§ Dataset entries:
>> Start

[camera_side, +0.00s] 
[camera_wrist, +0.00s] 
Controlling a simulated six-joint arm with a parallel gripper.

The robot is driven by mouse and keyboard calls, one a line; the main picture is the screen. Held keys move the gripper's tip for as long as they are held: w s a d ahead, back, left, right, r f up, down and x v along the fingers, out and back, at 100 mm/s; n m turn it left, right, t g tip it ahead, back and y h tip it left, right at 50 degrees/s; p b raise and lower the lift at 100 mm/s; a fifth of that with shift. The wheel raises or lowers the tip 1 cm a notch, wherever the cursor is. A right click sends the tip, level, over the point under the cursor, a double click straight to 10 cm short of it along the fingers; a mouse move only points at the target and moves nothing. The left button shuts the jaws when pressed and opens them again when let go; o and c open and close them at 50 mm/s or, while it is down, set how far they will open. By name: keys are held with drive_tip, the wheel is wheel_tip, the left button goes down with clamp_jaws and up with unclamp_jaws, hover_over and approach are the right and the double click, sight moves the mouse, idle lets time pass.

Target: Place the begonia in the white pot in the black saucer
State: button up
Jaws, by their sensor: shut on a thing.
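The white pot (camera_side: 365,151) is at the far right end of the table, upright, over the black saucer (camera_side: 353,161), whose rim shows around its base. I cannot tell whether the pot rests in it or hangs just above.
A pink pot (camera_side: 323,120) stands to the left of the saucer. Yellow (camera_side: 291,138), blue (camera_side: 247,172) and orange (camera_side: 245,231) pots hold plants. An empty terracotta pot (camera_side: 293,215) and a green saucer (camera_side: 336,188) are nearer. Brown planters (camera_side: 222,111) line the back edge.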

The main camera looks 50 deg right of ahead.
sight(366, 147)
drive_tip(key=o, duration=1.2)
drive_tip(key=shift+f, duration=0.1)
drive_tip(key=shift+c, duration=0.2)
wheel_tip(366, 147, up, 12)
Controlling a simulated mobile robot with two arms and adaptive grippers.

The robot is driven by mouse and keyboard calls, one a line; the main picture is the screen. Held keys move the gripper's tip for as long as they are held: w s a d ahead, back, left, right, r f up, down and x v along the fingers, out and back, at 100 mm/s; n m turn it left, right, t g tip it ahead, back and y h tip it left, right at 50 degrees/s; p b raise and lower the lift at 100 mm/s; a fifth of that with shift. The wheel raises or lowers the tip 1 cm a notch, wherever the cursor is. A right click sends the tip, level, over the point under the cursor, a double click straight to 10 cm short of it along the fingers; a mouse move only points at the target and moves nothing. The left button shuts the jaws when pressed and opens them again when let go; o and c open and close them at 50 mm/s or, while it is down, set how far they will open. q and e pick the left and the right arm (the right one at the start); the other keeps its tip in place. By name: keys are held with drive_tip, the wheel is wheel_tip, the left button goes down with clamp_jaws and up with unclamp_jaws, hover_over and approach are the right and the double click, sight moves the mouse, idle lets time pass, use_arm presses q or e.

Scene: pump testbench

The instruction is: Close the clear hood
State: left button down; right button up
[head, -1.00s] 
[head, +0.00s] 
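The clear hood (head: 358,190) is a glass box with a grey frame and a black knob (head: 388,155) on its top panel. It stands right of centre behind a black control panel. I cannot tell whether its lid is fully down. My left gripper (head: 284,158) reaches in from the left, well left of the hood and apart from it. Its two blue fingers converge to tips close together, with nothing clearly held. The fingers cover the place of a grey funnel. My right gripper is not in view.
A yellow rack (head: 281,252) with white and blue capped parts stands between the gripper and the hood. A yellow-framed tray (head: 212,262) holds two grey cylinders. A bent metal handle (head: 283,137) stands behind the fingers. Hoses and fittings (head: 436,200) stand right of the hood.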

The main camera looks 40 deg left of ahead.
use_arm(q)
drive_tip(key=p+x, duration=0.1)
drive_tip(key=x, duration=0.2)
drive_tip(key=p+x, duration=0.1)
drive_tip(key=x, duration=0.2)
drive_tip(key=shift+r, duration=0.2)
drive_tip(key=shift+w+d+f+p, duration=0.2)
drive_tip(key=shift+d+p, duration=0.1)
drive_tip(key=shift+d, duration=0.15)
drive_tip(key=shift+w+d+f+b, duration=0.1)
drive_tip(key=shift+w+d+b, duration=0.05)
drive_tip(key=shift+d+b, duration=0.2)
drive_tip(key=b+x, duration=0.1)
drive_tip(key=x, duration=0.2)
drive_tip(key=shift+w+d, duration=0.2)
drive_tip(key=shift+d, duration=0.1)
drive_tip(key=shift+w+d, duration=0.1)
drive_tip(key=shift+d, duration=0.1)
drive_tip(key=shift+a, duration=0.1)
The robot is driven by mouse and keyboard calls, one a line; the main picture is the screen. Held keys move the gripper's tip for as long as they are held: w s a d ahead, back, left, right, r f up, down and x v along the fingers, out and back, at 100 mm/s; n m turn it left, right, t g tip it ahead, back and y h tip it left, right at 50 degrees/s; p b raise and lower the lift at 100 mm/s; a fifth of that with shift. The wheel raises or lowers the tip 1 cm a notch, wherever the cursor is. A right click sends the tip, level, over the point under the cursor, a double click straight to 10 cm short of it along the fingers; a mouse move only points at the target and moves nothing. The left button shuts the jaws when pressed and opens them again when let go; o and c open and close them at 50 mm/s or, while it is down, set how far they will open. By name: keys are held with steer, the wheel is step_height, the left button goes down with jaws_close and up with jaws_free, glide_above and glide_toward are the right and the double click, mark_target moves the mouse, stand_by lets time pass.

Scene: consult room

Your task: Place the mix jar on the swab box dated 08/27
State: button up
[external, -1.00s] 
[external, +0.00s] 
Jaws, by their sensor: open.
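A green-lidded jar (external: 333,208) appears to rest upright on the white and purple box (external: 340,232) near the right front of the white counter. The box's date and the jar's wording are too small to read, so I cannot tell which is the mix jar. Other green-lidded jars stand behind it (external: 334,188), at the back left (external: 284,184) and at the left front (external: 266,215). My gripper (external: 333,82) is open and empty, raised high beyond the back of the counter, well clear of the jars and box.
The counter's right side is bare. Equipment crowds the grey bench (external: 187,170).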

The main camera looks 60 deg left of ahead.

>> End

§ Task requirements: In this exercise, copy only the lines from the opening line of the material through the line where "Controlling a simulated six-joint" appears.

§ The solution:
[camera_side, +0.00s] 
[camera_wrist, +0.00s] 
Controlling a simulated six-joint arm with a parallel gripper.

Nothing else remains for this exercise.